_Exercise instructions_
Keep only the lines where "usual" appears.

+++++

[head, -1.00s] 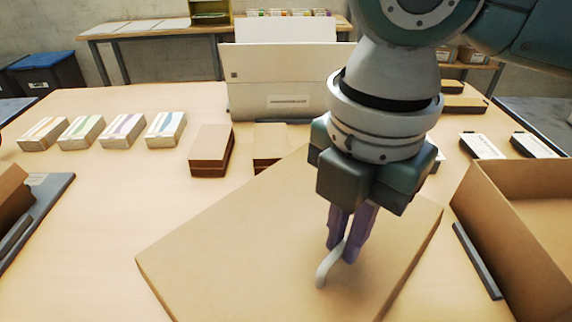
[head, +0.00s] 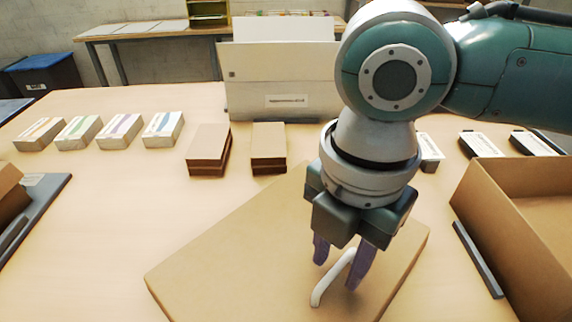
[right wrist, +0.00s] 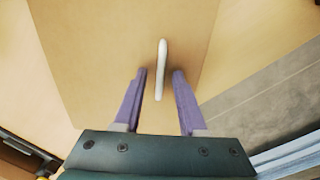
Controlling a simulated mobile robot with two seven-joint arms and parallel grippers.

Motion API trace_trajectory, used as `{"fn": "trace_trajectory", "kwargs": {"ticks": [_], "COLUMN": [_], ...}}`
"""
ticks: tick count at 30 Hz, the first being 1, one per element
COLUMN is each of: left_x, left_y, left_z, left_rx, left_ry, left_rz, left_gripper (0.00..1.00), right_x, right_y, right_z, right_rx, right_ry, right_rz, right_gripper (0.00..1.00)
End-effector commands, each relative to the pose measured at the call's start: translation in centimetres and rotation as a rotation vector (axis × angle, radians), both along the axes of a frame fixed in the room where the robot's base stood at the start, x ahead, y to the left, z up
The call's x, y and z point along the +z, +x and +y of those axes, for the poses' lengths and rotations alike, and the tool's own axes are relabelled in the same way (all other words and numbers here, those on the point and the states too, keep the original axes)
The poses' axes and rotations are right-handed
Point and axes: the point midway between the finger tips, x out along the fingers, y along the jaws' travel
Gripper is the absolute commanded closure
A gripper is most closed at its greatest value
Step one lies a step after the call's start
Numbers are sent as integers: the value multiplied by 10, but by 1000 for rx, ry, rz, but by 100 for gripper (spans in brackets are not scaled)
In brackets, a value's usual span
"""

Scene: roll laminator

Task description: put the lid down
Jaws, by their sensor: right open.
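The lid (head: 240,260) is a flat brown cardboard panel with a white bar handle (head: 331,278) on top. It lies at an angle at the front middle of the table; whether it is flat on the tabletop I cannot tell for sure. My right gripper (head: 339,270) is open, its purple fingers on either side of the handle and apart from it. In the right wrist view the handle (right wrist: 161,70) stands between the two spread fingertips (right wrist: 160,75), with gaps on both sides, and the lid (right wrist: 95,50) fills the middle. My left gripper is not in view.
An open cardboard box (head: 490,215) stands at the right beside a dark strip (head: 478,259). The white laminator (head: 283,85) is at the back. Brown stacks (head: 268,147) and several white card packs (head: 163,131) stand behind the lid.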

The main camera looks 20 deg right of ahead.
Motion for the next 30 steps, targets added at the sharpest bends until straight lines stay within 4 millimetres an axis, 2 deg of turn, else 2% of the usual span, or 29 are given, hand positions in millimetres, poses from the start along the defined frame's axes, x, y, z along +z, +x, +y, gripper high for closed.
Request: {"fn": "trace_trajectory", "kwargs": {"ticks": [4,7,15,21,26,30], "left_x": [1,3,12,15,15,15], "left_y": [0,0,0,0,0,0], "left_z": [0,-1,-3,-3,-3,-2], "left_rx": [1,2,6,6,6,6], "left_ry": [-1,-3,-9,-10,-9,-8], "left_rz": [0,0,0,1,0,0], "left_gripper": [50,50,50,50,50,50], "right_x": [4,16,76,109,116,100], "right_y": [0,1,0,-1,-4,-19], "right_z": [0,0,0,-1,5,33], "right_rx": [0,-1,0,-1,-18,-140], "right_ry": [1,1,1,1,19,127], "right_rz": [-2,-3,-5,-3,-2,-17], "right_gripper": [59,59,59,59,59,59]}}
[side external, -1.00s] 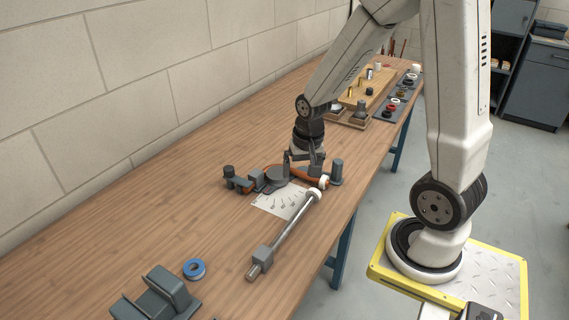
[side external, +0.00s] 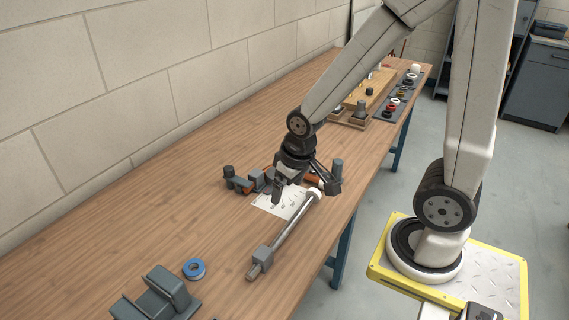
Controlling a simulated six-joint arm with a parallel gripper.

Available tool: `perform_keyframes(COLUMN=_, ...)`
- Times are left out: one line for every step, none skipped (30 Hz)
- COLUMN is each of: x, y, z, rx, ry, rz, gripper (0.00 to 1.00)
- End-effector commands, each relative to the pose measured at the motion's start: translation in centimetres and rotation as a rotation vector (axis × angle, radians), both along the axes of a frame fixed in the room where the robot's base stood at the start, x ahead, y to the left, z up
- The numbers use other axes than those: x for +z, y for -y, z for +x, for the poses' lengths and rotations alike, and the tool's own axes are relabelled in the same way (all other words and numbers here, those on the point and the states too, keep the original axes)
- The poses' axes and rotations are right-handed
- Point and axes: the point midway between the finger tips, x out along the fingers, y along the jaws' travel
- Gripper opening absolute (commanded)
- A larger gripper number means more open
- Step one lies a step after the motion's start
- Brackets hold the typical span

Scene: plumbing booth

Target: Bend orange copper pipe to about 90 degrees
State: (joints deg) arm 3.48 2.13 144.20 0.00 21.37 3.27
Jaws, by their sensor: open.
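The orange copper pipe (side external: 312,179) is mostly hidden behind my gripper; only short orange pieces show, so I cannot tell its bend angle. It lies at the grey bender (side external: 257,180), which is also partly covered by my gripper. The bender's long grey lever (side external: 289,234) runs toward the front left, with a white roller (side external: 314,192) at its far end. A white angle sheet (side external: 279,204) with marks lies beside the lever. My gripper (side external: 304,191) is open, its fingers spread above the bender and the sheet, near the roller. I see nothing held between them.
A blue tape roll (side external: 194,269) and a grey cradle-like block (side external: 158,297) are at the front left. A grey post (side external: 338,168) stands just right of my gripper. Trays of fittings (side external: 388,108) are at the back. The table's left side is clear.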

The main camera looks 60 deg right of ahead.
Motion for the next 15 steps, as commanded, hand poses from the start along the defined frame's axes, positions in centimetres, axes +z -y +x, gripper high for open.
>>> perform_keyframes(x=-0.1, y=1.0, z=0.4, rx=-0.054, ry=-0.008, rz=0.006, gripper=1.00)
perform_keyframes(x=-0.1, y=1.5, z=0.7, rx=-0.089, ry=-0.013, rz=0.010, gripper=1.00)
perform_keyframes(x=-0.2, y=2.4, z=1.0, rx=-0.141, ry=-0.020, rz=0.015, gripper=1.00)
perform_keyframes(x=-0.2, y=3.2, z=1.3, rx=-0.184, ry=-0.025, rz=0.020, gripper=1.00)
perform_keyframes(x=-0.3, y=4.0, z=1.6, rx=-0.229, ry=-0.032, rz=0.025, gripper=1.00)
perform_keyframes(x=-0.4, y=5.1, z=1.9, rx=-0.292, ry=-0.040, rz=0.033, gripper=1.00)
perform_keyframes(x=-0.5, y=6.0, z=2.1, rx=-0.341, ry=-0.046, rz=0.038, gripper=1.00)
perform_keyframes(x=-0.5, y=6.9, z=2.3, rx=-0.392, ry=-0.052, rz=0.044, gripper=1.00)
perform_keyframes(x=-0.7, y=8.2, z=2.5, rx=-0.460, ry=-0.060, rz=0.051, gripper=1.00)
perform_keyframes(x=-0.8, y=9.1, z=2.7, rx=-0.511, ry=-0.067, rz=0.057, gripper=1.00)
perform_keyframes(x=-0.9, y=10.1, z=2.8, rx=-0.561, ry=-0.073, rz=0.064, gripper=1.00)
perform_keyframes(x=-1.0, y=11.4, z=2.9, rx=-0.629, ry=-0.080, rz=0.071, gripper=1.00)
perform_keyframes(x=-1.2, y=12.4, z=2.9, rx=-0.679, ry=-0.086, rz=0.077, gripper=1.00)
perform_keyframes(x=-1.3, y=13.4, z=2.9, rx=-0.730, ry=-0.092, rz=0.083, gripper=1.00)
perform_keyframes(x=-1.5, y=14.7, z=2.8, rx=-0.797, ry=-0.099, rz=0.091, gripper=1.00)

+++++

_Expected answer_
In brackets, a value's usual span
Motion for the next 30 steps, targets added at the sharpest bends until straight lines stay within 4 millimetres an axis, 2 deg of turn, else 2% of the usual span, or 29 are given, hand positions in millimetres, poses from the start along the defined frame's axes, x, y, z along +z, +x, +y, gripper high for closed.

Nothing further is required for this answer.